I recently published my book, The Higgs Boson for Bozos: A Peek Inside the Science of the Higgs Particle, on the Kindle store.
Its purpose to help people understand the main ideas behind the Higgs boson: why its existence is important to the Standard Model of particle physics, how physicists went about looking for it and how they interpret the results of their experiments. I try to describe things as simply as possible without being misleading.

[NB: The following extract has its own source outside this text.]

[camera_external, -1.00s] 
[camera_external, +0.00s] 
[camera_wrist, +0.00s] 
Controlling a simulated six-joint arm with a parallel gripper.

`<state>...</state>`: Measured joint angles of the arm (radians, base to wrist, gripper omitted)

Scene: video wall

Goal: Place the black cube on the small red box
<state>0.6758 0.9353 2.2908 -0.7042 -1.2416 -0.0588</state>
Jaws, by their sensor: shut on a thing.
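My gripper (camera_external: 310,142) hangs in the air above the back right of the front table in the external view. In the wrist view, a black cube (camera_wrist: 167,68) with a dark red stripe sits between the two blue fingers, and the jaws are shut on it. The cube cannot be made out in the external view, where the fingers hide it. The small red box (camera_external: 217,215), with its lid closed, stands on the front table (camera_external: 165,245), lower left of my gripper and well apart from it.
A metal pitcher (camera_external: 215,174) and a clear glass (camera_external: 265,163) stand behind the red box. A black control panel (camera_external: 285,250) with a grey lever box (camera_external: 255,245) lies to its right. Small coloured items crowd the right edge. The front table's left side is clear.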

Up until a year or so ago, I hadn’t planned on writing a book on the Higgs boson. Though my field of study in physics is theoretical high energy physics, the Higgs boson and the search for it were not my main focus. What led to my writing this book were all the questions I was asked by friends and acquaintances regarding the Higgs. Non-physicist friends would read about it or see something on the news and think ‘I know someone who can explain this to me!’ I got a lot of discerning questions. Often people would have looked into the subject by reading Wikipedia, and would ask me questions like “I sort of get what it’s supposed to do, but how much of our current understanding depends on it existing?” or “Do you think they’ll find it? – What if they do? And what if they don’t?”.
I thought I would take a shot at putting together a reasonably short primer on the Higgs boson. Other books existed that were focused on the Standard Model as a whole: they would take you through the origins of the Standard Model, with profiles of all the people who contributed to it, and towards the end introduce the idea of the Higgs mechanism in a “what next?” context. I thought I would focus on the Higgs boson itself, introducing only the necessary background information. I wanted to create something a smart and interested person can understand, something that answered questions not addressed in other books or sources.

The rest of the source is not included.